Information shown:
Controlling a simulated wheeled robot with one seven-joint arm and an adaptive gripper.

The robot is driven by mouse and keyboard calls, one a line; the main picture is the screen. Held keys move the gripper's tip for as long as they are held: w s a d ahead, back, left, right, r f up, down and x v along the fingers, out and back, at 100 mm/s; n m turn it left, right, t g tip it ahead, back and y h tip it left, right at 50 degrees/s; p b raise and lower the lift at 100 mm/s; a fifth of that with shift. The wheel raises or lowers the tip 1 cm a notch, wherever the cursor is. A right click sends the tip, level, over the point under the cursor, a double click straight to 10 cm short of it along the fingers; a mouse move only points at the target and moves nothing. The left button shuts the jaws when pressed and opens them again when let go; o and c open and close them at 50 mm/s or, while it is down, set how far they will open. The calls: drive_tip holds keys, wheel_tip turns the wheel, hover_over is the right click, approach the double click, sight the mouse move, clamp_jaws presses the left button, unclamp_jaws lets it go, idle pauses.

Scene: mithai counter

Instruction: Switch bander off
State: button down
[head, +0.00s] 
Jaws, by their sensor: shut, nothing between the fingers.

Stated exercise: Extract, exactly as they appear, the lines from the one containing "Instruction: Switch bander off" through the final line.

Result:
Instruction: Switch bander off
State: button down
[head, +0.00s] 
Jaws, by their sensor: shut, nothing between the fingers.

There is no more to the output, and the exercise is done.